Gut für die Prädiktion: Anhand von Satellitenaufnahmen wird die Belegung von Parkflächen zu bestimmten Zeiten analysiert. In diesem Fall sind 139 von 450 Plätzen belegt.

Anhand von Satellitenaufnahmen wird die Belegung von Parkflächen zu bestimmten Zeiten analysiert. In diesem Fall sind 139 von 450 Plätzen belegt. (Bild: Parkopedia)

Verkehrsinformationen basieren heute auf der Verwendung von mobilen Sensordaten aus Millionen von Fahrzeugen, die zur Ermittlung eines Gesamtbildes mit statistischen Methoden analysiert werden. Sie sind damit de facto Prädiktionen. Vor zehn Jahren noch beruhte die Verkehrsinformation größtenteils auf Echtzeitdaten aus stationärer Sensorik. Entsprechend schlecht war sie auch. Auch im Bereich der Parkdaten sehen wir eine ähnliche Entwicklung – weg von stationärer Sensorik hin zu mobiler Sensorik und Prädiktion.

Das Problem mit Echtzeit-Parkdaten

Eine der Hauptquellen für Echtzeitdaten beim Parken sind Straßensensoren (entweder elektromagnetisch oder infrarot), die in der Mitte eines Stellplatzes installiert werden, um zu erkennen, ob dieser belegt ist. Da die Sensoren meist in Gruppen verbunden sind, kann dies Schwierigkeiten verursachen. Wenn zum Beispiel nur ein Sensor in einer Gruppe von fünf ausfällt, meldet das System die Daten für alle fünf Sensoren als unvollständig und ungenau. Hinzu kommen die prohibitiven Kosten für die Installation und Wartung von Sensoren im öffentlichen Raum. Die meisten Pilotprojekte mit Straßensensoren haben sich daher als nicht tragfähig erwiesen: In Großbritannien hat die Stadtverwaltung von Westminster ihr viel beachtetes Parksystem mit Straßensensoren wieder abgeschaltet. San Francisco hatte das eigene System schon früher wieder aufgegeben. Budgetprozesse und Kontrollstreben öffentlicher Verwaltungen favorisieren stationäre Sensorik, bis dann irgendwann auffällt, dass das reine Verschwendung von Steuergeldern ist.

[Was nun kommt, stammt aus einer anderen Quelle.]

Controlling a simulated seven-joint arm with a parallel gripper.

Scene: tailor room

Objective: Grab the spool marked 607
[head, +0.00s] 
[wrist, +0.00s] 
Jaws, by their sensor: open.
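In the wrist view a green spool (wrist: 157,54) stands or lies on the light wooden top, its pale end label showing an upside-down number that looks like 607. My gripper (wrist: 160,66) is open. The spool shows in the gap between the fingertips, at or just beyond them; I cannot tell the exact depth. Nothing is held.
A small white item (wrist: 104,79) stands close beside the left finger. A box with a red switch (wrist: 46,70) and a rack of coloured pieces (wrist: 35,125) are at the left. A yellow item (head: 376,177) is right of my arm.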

Auch wenn es keine Ausfälle von Sensoren und keine Fehler im Reporting gibt, sind Echtzeitdaten nicht wirklich ohne Zeitverzögerung zu haben. Es liegt mindestens eine Minute zwischen dem Zeitpunkt, zu dem ein Sensor einen freien Platz meldet, und dem Zeitpunkt, an dem dieser Stellplatz im System eines vernetzten Autos als frei ausgewiesen wird. So ist die Wahrscheinlichkeit hoch, dass ein Parkplatz, den ein Autofahrer ansteuert, bei seiner Ankunft bereits belegt ist.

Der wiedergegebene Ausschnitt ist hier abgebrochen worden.